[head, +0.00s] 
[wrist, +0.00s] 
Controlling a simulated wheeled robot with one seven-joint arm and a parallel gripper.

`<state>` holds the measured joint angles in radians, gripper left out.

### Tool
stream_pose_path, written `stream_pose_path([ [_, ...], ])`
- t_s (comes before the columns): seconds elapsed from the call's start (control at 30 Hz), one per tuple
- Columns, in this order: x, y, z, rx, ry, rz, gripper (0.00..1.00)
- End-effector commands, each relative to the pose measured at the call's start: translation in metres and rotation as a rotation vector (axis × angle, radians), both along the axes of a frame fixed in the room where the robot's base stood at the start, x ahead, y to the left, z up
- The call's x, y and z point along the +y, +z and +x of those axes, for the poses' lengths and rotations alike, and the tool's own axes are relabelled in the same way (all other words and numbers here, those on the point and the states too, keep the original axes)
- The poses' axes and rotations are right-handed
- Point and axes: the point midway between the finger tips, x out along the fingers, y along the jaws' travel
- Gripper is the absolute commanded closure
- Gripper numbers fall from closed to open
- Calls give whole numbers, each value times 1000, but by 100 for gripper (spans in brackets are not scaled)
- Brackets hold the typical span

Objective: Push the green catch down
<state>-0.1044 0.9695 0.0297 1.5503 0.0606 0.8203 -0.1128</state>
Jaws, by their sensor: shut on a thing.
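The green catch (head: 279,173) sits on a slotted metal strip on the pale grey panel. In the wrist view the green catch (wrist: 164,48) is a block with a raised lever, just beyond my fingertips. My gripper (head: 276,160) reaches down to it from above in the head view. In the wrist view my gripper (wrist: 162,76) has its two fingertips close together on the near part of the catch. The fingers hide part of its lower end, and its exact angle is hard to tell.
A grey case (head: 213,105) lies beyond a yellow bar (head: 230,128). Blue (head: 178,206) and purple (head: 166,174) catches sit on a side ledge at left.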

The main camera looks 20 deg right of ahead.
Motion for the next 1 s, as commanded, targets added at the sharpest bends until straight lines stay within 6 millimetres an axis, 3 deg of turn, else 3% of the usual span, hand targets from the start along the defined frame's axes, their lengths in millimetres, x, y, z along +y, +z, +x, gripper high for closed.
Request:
▬▬▬
* _TASK REQUIREMENTS_: Each line above must be printed exactly as it appears.

* _EXPECTED ANSWER_:
[head, +0.00s] 
[wrist, +0.00s] 
Controlling a simulated wheeled robot with one seven-joint arm and a parallel gripper.

`<state>` holds the measured joint angles in radians, gripper left out.

### Tool
stream_pose_path, written `stream_pose_path([ [_, ...], ])`
- t_s (comes before the columns): seconds elapsed from the call's start (control at 30 Hz), one per tuple
- Columns, in this order: x, y, z, rx, ry, rz, gripper (0.00..1.00)
- End-effector commands, each relative to the pose measured at the call's start: translation in metres and rotation as a rotation vector (axis × angle, radians), both along the axes of a frame fixed in the room where the robot's base stood at the start, x ahead, y to the left, z up
- The call's x, y and z point along the +y, +z and +x of those axes, for the poses' lengths and rotations alike, and the tool's own axes are relabelled in the same way (all other words and numbers here, those on the point and the states too, keep the original axes)
- The poses' axes and rotations are right-handed
- Point and axes: the point midway between the finger tips, x out along the fingers, y along the jaws' travel
- Gripper is the absolute commanded closure
- Gripper numbers fall from closed to open
- Calls give whole numbers, each value times 1000, but by 100 for gripper (spans in brackets are not scaled)
- Brackets hold the typical span

Objective: Push the green catch down
<state>-0.1044 0.9695 0.0297 1.5503 0.0606 0.8203 -0.1128</state>
Jaws, by their sensor: shut on a thing.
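The green catch (head: 279,173) sits on a slotted metal strip on the pale grey panel. In the wrist view the green catch (wrist: 164,48) is a block with a raised lever, just beyond my fingertips. My gripper (head: 276,160) reaches down to it from above in the head view. In the wrist view my gripper (wrist: 162,76) has its two fingertips close together on the near part of the catch. The fingers hide part of its lower end, and its exact angle is hard to tell.
A grey case (head: 213,105) lies beyond a yellow bar (head: 230,128). Blue (head: 178,206) and purple (head: 166,174) catches sit on a side ledge at left.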

The main camera looks 20 deg right of ahead.
Motion for the next 1 s, as commanded, targets added at the sharpest bends until straight lines stay within 6 millimetres an axis, 3 deg of turn, else 3% of the usual span, hand targets from the start along the defined frame's axes, their lengths in millimetres, x, y, z along +y, +z, +x, gripper high for closed.
Request:

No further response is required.